The end-user/owner of the product/process must perceive the product/process gives them the beneficial results they expect:  The value must be perceived in the eye of the end-user/owner and not in the eye of the designer/manufacturer.

 

Key metrics must be spelled out clearly.  A good guide for planning is SAE’s Reliability and Maintainability Guideline for Manufacturing Machinery and Equipment, second edition, publication M-110.2, ISBN 0-7680-0473-X, 1999.  For example, spell out requirements upfront for:
          Availability (probability the system can perform when called upon),

          Reliability (probability of failure free operation in the mission interval),

          Maintainability (probability of being repaired in the allowed interval),

          Failure definitions (define critical, non-critical, and benign failures),

          Environmental usage (used in what environments and conditions,

          Lessons learned from previous projects (avoid past errors), and

          numerous other details and figures of merit.

 

Reliability goals often shift because of market conditions, what competitors are doing, new technology, sales prices, etc.  This requires knowing the benchmark and demonstrating flexibility to modify to meet shifting targets for new goals.  The measurements systems have these universal characteristics:

          Specific,

          Measurable,

          Agreed upon by the teams,

          Realistic but feasible, and

          Time specific for meeting project goals.

 

Experience shows three major categories for destroying inherent reliability of the system are (going from greatest to least with comparisons for good/bad systems):

                                                  Good Plants            Bad Plants

          People -                                ~38%                 up to ~80%

          Processes/Procedures -        ~34%                 up to ~70%

          Equipment -                          ~28%                 up to ~40%

Planning for error proofing is important for these critical factors which submarine the reliability of systems.  Critical factors are details which represent danger to human life, health, environment, loss risks of people/money/reputation, etc. which are often defined with risks matrix.  Too often engineers think the major reliability problems are with the equipment, however experience says humans are often the weakest link because of technique errors, errors made worse by lack of timely feedback (think Three Mile Island and Chernobyl nuclear reactor catastrophes), and errors because humans cannot sustain an indefinite high state of emergency attention.  Here are some typical methods of error proofing:

          Eliminate the error prone operations,

          Replace the human with nonhuman operations,

          Facilitate by assisting the human operator with simple tools or training,

          Detection of the error at the earliest stage such as with automation, and

          Mitigation reduces the serious damage by physical means.

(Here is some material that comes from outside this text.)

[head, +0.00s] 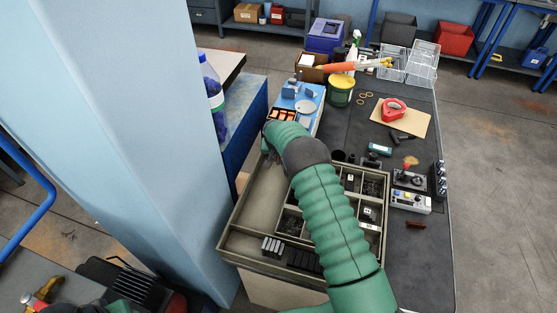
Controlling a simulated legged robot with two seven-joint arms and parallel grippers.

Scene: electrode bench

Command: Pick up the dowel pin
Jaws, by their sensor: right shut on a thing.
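My right arm reaches up across the picture, and its gripper (268,151) points down at the upper left part of a grey-green divided tray (232,243). This gripper is small and partly covered by my own wrist. It is shut on a small thing, most likely the dowel pin, which I cannot make out. I cannot tell whether that thing is clear of the tray floor. No other dowel pin can be told apart in the tray. My left gripper is not in view.
The tray's small compartments hold dark parts and a row of grey blocks (272,246). A blue fixture (310,97) and yellow-green tub (341,91) stand behind. A control box (411,202) and red tape dispenser (394,110) are right. A pale blue column (130,140) stands close left.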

Also the book Hostages To Each Other:  The Transformation Of Nuclear Safety Since Three Mile Island shows how the nuclear industry has attacked the human error problems in America’s nuclear reactor plants for generating electricity.

 

Audit the planning efforts to validate that the plans are effective and implemented.  Where deficiencies are discovered, shore up the weak areas and where practical, implement new goals and bring the correct skill sets into play to prevent future weaknesses.

 

Control-

Reliability control is a universal managerial process for conducting the operation so as to provide stability while preventing adverse changes, and maintain the status quo for failure free products and processes.

 

Control actions are required to achieve stable reliability at an expensive level or stable reliability at a less expensive level driven by the cost of unreliability.  Modify the Juran trilogy diagram for reliability in Figure 1.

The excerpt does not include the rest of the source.